## [DIRECTIONS]
Copy all lines of the listing that include the string "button".
━━━━━ DATASET EXTRACT
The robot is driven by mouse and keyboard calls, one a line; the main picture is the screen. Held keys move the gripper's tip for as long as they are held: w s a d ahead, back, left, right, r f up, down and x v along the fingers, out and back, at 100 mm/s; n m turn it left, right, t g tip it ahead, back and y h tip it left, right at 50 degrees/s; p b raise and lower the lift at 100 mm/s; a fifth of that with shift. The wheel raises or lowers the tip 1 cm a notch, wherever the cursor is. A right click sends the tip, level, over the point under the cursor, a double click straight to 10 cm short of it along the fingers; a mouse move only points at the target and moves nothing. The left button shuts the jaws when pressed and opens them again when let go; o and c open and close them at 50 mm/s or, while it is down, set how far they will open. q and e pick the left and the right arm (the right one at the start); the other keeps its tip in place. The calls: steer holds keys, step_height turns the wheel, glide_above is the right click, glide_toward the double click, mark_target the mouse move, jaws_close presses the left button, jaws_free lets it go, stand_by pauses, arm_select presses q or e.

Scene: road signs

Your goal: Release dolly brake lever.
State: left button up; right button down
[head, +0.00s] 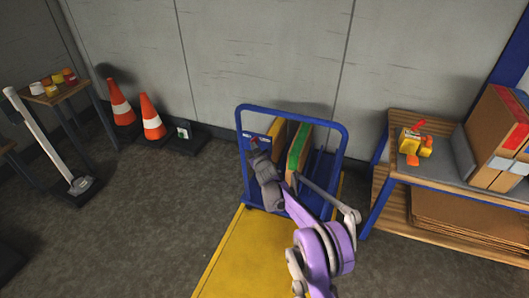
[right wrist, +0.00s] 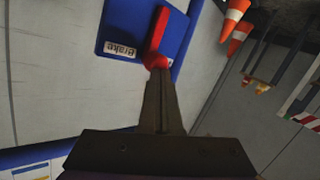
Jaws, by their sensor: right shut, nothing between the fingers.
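The dolly (head: 219,262) has a yellow deck and a blue tubular handle frame (head: 297,116). In the right wrist view a blue brake panel (right wrist: 118,22) carries a white "Brake" label (right wrist: 119,48) and a red lever (right wrist: 157,30) with a rounded red end. The red lever (head: 254,140) shows small in the head view, at the left of the handle frame. My right gripper (right wrist: 156,72) is shut and empty, its fingertips at the lever's rounded end; I cannot tell whether they touch. The right gripper and arm hide part of the deck. My left gripper is not in view.
Upright boards (head: 298,148) stand at the dolly's handle end. A wooden bench (head: 398,190) with boxes and a yellow-orange tool stands at the right. Traffic cones (head: 151,118) stand by the wall at the left. The floor left of the dolly is clear.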

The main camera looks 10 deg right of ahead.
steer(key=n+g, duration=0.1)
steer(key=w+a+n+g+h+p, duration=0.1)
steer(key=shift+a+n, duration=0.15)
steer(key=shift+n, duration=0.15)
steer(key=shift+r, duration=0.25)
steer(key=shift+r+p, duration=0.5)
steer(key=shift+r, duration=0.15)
━━━━━━━━━━
## [RESULT OF THE EXERCISE]
The robot is driven by mouse and keyboard calls, one a line; the main picture is the screen. Held keys move the gripper's tip for as long as they are held: w s a d ahead, back, left, right, r f up, down and x v along the fingers, out and back, at 100 mm/s; n m turn it left, right, t g tip it ahead, back and y h tip it left, right at 50 degrees/s; p b raise and lower the lift at 100 mm/s; a fifth of that with shift. The wheel raises or lowers the tip 1 cm a notch, wherever the cursor is. A right click sends the tip, level, over the point under the cursor, a double click straight to 10 cm short of it along the fingers; a mouse move only points at the target and moves nothing. The left button shuts the jaws when pressed and opens them again when let go; o and c open and close them at 50 mm/s or, while it is down, set how far they will open. q and e pick the left and the right arm (the right one at the start); the other keeps its tip in place. The calls: steer holds keys, step_height turns the wheel, glide_above is the right click, glide_toward the double click, mark_target the mouse move, jaws_close presses the left button, jaws_free lets it go, stand_by pauses, arm_select presses q or e.
State: left button up; right button down

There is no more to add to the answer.